Alumni Naama Ringel at "Jerusalem beyond the Headlines" in Berlin
Naama Ringel, architect, planning-policy consultant and Alumni of the Jerusalem Office of the Friedrich Naumann Foundation, just returned from Berlin, where she participated in a panel discussion on “Jerusalem beyond the Headlines” dealing with the many realities of this unique city. The discussion was organized by the Friedrich Naumann Foundation for Freedom in the frame of the 70 Years Israel Festival of the German-Israeli Association from May 25th-27th in Berlin.
We asked Naama what message was important for her to convey to a German audience about the city she loves, lives and works in and how was her encounter with the German
“Jerusalem is an endless journey of discoveries. I had lived in Jerusalem for most of my life, and still there is so much more for me to explore about this ancient-modern city. It is rich with history, absorbed with tradition, and home for enormously different groups of people.

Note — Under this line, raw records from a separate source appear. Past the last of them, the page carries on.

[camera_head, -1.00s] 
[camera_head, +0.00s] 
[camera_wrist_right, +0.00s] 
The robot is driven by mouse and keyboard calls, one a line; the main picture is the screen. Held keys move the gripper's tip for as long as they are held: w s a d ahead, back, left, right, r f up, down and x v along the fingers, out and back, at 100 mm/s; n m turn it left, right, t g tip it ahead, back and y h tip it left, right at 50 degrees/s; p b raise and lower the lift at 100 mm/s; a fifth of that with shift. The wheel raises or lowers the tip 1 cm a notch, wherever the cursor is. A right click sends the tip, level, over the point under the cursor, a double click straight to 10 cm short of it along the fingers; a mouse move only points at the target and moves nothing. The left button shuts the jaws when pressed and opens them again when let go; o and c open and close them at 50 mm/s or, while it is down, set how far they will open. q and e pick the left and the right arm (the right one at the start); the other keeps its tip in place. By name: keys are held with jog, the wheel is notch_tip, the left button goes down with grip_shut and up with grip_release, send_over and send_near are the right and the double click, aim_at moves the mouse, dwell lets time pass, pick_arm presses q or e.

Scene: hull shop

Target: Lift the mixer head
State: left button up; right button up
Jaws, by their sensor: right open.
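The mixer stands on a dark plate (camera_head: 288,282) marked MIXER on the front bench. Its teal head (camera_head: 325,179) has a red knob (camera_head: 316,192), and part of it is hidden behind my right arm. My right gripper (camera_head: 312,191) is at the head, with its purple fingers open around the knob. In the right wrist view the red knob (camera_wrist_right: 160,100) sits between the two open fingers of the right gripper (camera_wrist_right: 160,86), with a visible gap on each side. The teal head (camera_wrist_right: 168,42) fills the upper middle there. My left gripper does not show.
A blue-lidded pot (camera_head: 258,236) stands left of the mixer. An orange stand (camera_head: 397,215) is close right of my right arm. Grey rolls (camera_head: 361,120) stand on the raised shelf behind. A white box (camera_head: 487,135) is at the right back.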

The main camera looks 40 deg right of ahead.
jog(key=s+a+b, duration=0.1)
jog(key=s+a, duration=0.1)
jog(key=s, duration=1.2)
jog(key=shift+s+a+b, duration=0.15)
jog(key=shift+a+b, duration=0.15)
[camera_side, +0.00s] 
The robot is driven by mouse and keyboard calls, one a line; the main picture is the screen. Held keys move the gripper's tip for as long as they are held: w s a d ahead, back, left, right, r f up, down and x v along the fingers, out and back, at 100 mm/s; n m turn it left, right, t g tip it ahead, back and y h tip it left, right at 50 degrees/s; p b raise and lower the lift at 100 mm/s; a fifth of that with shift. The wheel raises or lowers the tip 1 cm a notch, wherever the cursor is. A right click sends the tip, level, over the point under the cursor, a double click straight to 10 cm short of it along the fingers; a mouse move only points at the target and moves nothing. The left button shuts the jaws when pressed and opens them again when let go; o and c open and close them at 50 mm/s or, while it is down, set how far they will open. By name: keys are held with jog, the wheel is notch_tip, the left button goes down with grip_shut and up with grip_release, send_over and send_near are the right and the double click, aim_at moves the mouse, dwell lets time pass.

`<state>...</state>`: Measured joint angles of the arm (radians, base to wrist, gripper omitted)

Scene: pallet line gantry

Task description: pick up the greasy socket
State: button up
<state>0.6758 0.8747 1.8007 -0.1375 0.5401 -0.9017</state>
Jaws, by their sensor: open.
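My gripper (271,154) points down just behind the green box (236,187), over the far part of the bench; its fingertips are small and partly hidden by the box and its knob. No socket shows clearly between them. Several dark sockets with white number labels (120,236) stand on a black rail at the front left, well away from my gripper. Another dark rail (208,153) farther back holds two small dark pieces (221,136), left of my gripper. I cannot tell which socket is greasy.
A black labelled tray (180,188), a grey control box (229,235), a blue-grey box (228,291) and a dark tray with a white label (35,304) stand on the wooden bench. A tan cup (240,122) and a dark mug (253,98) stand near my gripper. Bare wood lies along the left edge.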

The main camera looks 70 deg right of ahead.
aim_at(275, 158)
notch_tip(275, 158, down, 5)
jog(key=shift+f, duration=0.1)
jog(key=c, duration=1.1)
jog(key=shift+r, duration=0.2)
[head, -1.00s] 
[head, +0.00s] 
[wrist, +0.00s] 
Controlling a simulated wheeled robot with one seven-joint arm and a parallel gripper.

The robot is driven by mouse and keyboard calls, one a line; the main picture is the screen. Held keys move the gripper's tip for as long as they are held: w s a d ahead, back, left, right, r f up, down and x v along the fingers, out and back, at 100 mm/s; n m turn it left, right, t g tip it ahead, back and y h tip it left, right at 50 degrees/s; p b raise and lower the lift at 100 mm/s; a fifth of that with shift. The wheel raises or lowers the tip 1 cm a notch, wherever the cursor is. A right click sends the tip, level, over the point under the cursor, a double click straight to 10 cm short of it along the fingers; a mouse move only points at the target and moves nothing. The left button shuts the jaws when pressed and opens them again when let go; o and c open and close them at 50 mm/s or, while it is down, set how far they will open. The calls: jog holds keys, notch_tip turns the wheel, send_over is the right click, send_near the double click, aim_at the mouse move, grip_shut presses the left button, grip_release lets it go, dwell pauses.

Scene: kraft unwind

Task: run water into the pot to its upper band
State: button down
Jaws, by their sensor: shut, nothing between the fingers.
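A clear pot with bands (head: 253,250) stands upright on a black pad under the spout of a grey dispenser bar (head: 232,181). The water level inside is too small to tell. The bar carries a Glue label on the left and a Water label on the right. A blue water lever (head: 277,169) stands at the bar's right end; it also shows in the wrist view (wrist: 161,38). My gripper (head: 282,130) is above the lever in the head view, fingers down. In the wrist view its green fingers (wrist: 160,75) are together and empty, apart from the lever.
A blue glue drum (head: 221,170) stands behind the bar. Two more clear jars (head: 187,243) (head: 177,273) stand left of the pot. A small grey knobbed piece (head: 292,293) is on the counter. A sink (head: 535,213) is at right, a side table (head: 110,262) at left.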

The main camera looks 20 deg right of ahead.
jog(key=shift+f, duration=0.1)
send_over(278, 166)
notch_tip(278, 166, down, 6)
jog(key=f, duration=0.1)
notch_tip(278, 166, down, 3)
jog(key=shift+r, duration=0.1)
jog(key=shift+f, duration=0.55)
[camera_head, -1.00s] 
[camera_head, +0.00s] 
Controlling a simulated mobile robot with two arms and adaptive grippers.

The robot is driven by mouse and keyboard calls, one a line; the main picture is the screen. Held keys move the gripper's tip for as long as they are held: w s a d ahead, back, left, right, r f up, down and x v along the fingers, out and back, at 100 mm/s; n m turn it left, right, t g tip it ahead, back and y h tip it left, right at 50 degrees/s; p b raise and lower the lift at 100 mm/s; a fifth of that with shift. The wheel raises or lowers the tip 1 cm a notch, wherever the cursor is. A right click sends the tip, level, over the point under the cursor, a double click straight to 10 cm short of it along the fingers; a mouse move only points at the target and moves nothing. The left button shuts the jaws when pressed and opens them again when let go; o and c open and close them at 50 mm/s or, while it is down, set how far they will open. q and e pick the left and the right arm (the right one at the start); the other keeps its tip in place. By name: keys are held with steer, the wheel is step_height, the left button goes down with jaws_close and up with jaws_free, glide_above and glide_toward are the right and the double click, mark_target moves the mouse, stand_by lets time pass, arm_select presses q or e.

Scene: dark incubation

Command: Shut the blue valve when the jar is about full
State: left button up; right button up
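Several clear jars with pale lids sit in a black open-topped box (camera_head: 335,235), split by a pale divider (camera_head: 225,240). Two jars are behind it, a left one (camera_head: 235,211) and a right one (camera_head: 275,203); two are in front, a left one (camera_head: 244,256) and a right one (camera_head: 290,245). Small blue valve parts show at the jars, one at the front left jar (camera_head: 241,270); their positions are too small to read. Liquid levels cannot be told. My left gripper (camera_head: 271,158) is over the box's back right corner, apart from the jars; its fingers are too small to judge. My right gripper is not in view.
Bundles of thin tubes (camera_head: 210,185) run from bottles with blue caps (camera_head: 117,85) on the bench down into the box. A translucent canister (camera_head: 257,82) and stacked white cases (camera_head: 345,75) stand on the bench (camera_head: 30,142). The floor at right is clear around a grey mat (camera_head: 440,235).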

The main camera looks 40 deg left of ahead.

For me, Jerusalem is a city of encounters: east and west, myth and reality, center and border (or edge, “Aqsa”)… all mix together and create a fantastic blend. I believe that what seems as an impossible difficulty of bridging such contrasts, is actually an opportunity of bringing harmony and enjoying all these fascinating worlds within the city.
At the conference I chose to open with the Bünting map, created in 1581 by the German priest Bünting. The map places Jerusalem at the center of the world, as the connecting point of 3 continents. This is both a geographical and a cultural expression.
The Bünting map is still very relevant, and eventually if there will prevail peace in Jerusalem, I believe it will spread around the world. That is why I see special significance in building relations of friendship and trust between the very diverse communities in Jerusalem.
My presentation focused on 3 different encounters:
1. Israeli-Palestinian encounters, with the facilitation of the FNF ME 2.0 Business Leaders forum, which builds a community of young people of both sides devoted to building a better future together.
2. Musical encounters bringing the centuries-long musical traditions of Jewish communities from the diaspora, revealing the cultural influences between Jews and the nations among which they lived.
3. Jewish-Armenian encounters, remembering together the victims of the Armenian Genocide and the Holocaust, and standing together against denial of these terrible crimes.
Such diverse encounters can happen in only very few places around the world, or even in the Holy Land. Jerusalem brings ancient communities together in daily encounters, and this multi-cultural reality is in the heart and soul of Jerusalem.
The German audience was interested to know more about the depth of these social-cultural encounters, which communities will inter-marry, how will a mayor from minority groups be accepted, and which division lines are stronger – whether across nationality or across the spectrum between secularism to observing a religious way of life.
For me it was a special experience of speaking about the city in which I live, and getting a chance for a new “outside” look at it."